> **Exercise directions**: Report all lines holding "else".

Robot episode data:
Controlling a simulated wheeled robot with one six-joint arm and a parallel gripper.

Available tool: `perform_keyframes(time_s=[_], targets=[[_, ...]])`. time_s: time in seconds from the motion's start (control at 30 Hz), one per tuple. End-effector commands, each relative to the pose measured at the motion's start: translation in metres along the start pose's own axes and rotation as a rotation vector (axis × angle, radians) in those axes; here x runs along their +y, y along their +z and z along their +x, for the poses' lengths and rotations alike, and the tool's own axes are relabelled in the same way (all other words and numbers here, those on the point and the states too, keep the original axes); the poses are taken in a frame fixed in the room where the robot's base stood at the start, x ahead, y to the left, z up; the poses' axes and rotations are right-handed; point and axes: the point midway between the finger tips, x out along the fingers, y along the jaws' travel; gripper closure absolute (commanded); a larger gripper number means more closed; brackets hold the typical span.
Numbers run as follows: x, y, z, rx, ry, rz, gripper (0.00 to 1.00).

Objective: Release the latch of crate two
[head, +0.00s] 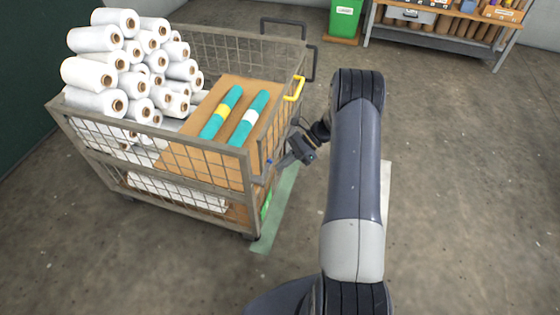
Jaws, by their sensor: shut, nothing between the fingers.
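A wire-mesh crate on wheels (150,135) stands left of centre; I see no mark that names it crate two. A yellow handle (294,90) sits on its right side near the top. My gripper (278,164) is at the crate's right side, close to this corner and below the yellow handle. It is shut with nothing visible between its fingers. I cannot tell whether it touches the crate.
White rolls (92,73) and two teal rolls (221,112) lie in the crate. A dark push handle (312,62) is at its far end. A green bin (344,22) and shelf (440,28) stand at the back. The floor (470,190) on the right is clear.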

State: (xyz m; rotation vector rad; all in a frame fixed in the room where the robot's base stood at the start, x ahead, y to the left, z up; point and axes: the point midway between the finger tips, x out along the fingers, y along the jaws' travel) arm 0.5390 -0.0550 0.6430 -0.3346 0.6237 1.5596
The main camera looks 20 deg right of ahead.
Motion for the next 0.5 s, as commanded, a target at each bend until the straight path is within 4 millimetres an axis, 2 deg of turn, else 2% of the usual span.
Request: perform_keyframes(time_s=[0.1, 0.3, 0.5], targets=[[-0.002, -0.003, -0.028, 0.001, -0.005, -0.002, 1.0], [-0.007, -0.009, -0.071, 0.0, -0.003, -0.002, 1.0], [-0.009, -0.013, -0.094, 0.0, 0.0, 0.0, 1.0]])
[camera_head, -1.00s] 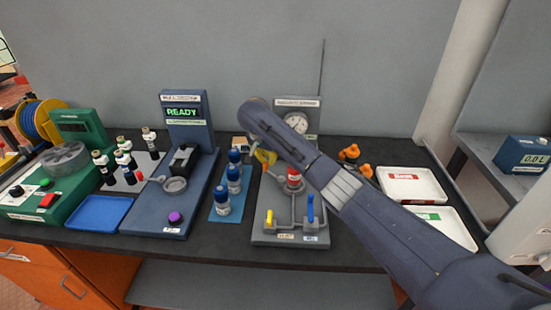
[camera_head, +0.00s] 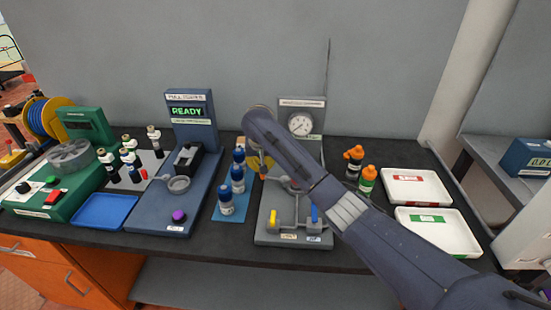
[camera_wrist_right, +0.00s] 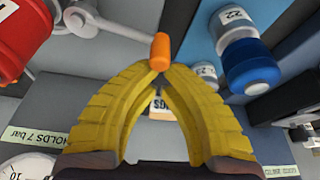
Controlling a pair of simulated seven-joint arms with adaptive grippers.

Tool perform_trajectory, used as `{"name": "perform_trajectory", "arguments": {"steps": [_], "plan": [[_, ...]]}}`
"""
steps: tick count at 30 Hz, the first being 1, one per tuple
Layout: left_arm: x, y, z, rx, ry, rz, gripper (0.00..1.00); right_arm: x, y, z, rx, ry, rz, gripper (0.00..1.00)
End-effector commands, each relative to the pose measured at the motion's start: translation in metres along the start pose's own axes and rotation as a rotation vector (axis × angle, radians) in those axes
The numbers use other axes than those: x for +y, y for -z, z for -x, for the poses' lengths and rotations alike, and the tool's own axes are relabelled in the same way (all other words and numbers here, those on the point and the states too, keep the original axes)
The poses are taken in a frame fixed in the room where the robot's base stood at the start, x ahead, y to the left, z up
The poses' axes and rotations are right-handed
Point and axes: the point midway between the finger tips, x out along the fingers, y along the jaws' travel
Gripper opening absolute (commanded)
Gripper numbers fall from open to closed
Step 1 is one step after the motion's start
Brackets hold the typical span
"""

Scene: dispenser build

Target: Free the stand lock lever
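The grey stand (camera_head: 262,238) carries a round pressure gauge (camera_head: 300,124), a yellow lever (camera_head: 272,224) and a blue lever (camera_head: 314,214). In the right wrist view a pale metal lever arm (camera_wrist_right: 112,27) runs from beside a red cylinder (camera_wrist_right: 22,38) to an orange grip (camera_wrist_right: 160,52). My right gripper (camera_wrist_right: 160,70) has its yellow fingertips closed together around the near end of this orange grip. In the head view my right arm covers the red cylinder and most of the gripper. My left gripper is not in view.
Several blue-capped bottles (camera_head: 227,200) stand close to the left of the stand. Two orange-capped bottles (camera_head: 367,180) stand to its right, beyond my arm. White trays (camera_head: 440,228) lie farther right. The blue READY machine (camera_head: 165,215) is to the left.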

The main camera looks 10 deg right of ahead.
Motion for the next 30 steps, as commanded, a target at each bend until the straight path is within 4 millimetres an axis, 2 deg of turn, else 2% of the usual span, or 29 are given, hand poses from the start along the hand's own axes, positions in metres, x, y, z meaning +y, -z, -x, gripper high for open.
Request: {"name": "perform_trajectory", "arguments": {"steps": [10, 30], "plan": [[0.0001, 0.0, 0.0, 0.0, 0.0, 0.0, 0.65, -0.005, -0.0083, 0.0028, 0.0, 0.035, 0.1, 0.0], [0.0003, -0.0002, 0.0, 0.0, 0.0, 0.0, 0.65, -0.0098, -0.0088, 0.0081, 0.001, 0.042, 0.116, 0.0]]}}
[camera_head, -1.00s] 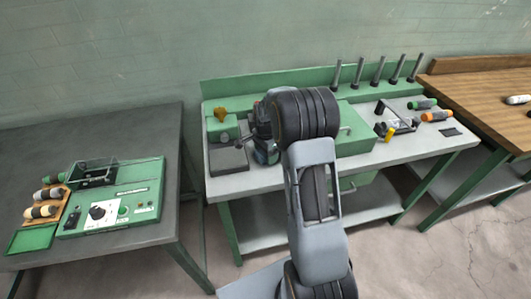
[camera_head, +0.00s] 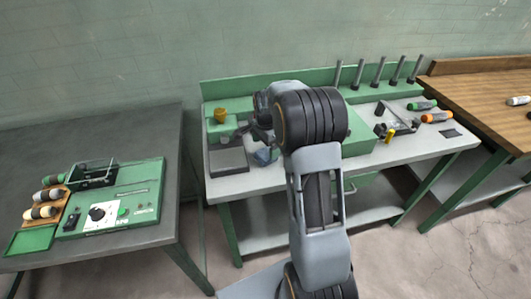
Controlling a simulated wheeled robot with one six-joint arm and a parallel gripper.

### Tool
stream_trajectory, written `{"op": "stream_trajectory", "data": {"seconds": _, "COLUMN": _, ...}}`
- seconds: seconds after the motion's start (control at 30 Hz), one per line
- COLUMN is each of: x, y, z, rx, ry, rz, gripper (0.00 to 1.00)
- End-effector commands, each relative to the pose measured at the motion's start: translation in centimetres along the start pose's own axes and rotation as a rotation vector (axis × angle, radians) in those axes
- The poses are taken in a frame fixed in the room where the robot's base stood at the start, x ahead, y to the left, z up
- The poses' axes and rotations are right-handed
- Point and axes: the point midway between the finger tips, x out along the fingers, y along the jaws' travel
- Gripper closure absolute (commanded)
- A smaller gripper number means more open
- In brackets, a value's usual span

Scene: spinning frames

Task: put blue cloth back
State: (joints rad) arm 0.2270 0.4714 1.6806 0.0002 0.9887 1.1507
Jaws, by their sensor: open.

> **Exercise answer**:
Motion for the next 0.5 s, as commanded, a target at each bend until the straight path is within 4 millimetres an axis, 2 deg of turn, else 2% of the usual span.
Motion for the next 30 steps, as commanded, a target at each bend until the straight path is within 4 millimetres an axis, 2 deg of turn, else 2% of the usual span, or 29 are given, hand poses from the start along the hand's own axes, positions in metres, x, y, z meaning +y, -z, -x, gripper high for open.

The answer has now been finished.